Einfach mal zur "teureren Milch" im Regal greifen, ein paar Cent mehr ausgeben und damit den Milchbauern aus ihrer Misere helfen. Diese Forderung wird auch in der politischen Diskussion um die niedrigen Milchpreise wieder erhoben. Der Verbraucher, der einfach das billigste Produkt wähle, trage eine Mitschuld, so die Logik. "Wenn man sich ein Smartphone leisten kann, dann kann man sich auch einen Liter Milch leisten, der vielleicht 10, 20 Cent teurer ist", argumentierte etwa die Lebensgefährtin unseres Bundespräsidenten, Daniela Schadt, anlässlich eines Bauernhofbesuchs in einem WDR-Interview. Auch Verbraucher könnten so ihren Teil dazu beitragen, dass sich die schwierige Situation der Milchbauern verbessere. Können sie eben nicht!

Die Idee, dass der Verbraucher verantwortlich ist, wenn jemand am anderen Ende einer Produktionskette unter niedrigen Preisen eines bestimmten Produktes leidet, ist ebenso alt wie irreführend. Sie wird bei Milch, bei Supermarktfleisch aus Massentierhaltung und seit Jahren bei Kleidung, die unter menschenunwürdigen Bedingungen in armen Ländern produziert wird, vorgebracht. In allen Fällen ist sie falsch, denn sie lässt die grundlegende Funktionsweise der Marktwirtschaft außer Acht.

Der Verbraucher kann die Erzeugerpreise für ein Produkt - beispielweise einen Liter herkömmlich erzeugte deutsche Milch -  nicht durch sein Kaufverhalten beeinflussen. Greift der Konsument statt zur billigsten zu einer der zahlreichen Marken-Milchtüten und zahlt dafür deutlich mehr, tut er dem Handel und den Molkereien einen Gefallen. Doch die haben in einer Marktwirtschaft keinen Anreiz dafür, ihre höheren Einnahmen an ihre Lieferanten weiterzugeben - für ein Produkt, dass ihnen im Überfluss angeboten wird. Wirtschaftlich viel lohnender ist es, das Geld in Marketing und andere Investitionen zu stecken, um das eigene Wachstum voranzutreiben.

Nicht immer gibt es ethische Alternativen

Genauso funktioniert auch der Textilmarkt. Mehrfach haben Nichtregierungsorganisationen nachgewiesen, dass teure Marken-Kleidung weitgehend unter denselben Bedingungen produziert werden wie die Billig-Klamotten der vielgescholtenen Discounter Primark oder Kik.

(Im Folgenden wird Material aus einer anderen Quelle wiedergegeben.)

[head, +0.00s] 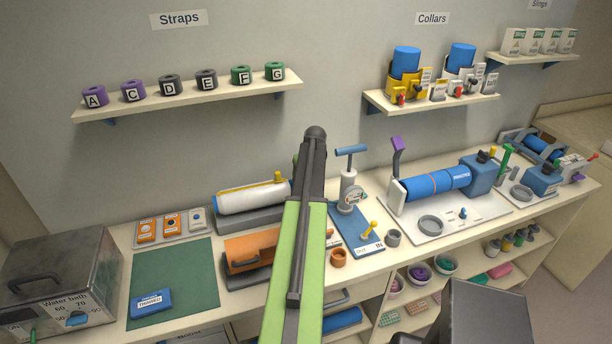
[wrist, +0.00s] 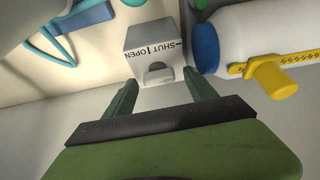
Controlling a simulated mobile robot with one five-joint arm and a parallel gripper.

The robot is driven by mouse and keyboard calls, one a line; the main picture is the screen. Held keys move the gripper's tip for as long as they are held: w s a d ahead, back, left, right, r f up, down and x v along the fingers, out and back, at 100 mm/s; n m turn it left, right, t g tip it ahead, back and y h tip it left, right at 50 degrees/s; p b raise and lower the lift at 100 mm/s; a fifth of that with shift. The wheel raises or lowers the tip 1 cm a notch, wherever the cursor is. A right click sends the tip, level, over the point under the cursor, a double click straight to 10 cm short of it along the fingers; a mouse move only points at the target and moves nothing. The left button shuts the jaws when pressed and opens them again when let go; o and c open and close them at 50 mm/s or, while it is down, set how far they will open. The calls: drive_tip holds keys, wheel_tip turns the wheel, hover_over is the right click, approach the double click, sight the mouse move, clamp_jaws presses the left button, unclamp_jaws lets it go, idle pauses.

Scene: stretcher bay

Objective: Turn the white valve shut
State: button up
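In the wrist view, a pale grey-white block (wrist: 150,38) carries the words OPEN on the left and SHUT on the right, with a mark between them. A small rounded, knob-like part (wrist: 158,73) sits at its near face; I take this to be the white valve. I cannot tell which way it is set. My gripper (wrist: 161,78) is open, its two dark green fingers apart on either side of the knob-like part. I cannot tell whether they touch it. In the head view my arm hides the gripper and the valve.
A white cylinder (wrist: 250,38) with a blue end and yellow strap lies close right of the fingers; it also shows in the head view (head: 250,198). Light-blue tubing (wrist: 52,52) is at upper left. A hand pump (head: 349,185) stands right of my arm. A green mat (head: 180,270) is mostly clear.

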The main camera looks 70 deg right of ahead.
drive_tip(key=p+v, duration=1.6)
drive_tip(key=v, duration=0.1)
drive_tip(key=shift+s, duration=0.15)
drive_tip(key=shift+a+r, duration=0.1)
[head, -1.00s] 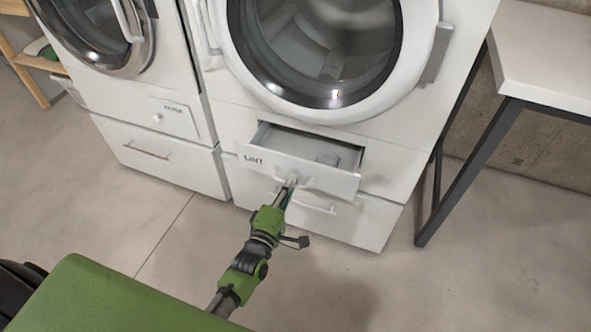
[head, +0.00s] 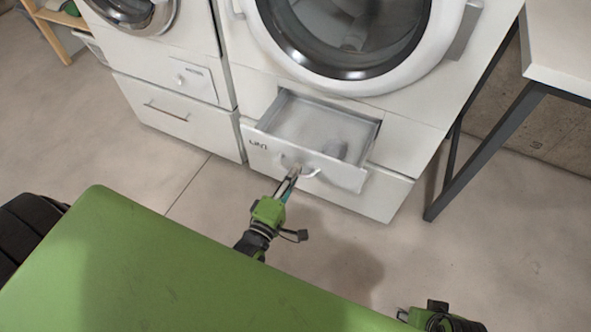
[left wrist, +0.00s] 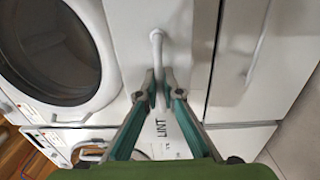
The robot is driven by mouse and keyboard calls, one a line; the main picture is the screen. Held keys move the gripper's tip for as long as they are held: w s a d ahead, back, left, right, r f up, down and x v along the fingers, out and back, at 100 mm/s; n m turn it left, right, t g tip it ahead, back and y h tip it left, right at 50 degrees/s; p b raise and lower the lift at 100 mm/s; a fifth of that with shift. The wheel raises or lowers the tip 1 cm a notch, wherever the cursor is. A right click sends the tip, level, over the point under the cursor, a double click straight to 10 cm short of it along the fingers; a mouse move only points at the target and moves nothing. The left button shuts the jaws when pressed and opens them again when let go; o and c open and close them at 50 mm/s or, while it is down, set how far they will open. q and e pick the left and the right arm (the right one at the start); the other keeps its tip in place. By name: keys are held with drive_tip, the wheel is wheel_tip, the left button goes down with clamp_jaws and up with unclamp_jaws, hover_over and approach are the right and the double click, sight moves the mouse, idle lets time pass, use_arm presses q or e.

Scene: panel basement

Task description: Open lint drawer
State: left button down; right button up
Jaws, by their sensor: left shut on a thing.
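The lint drawer (head: 352,175) stands pulled out below the round door of the right machine in the head view. In the left wrist view the two fingertips (left wrist: 158,88) close around the handle (left wrist: 156,50), and the word LINT reads on the drawer front (left wrist: 163,140). At the bottom right of the head view part of another green and black arm (head: 440,318) shows; its gripper is not visible.
A second machine with a lower drawer (head: 168,118) stands to the left. A white table (head: 562,50) with dark metal legs (head: 490,150) stands at the right. The floor (head: 480,245) in front is clear. My green body fills the lower left.

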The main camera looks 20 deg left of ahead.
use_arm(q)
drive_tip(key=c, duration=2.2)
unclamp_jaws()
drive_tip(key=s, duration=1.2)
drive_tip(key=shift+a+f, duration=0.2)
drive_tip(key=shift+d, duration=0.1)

Der Verbraucher kann durch die Wahl zwischen teuer und billig im Geschäft die Erzeugerpreise nicht beeinflussen. Er kann höchstens, sofern es eine Alternative gibt, entscheiden, dass er ein Produkt aus Gewissensgründen gar nicht mehr kaufen möchte. Bei Kleidung gibt bisher kaum Alternativen. Statt herkömmlicher Milch könnte ein verantwortungsbewusster Verbraucher etwa auf die etwas teurere Biomilch umsteigen - ein anderes Produkt von anderen Erzeugern, die zuletzt allerdings auch unter Preisdruck geraten sind. Mit seinem Boykott der herkömmlichen Milch würde der Konsument zunächst die notleidenden Bauern, denen er ja helfen will, in die Pleite treiben. Langfristig jedoch könnte er ihnen eine Alternative für ihr unwirtschaftliches Geschäftsmodell schaffen. Den von Frau Schadt, Bundeslandwirtschaftsminister Christian Schmidt und anderen erhofften Effekt, den "zu niedrigen" Preis für das derzeitige Problemprodukt Milch anzuheben, erzielt ein verantwortungsbewusster Verbraucher mit seiner Mehrausgabe für Biomilch jedenfalls nicht.

Die Milchpreise ebenso wie die Löhne in den Textilfabriken in Bangladesch und anderen Entwicklungsländern entstehen durch das Zusammenspiel von Angebot und Nachfrage zwischen Bauern, Milchindustrie und Handel beziehungsweise auf dem jeweiligen Arbeitsmarkt. Es spricht viel dafür, dass dieses Märkte versagen und ein politisches Eingreifen notwendig ist. Der deutsche Verbraucher kann das nicht leisten.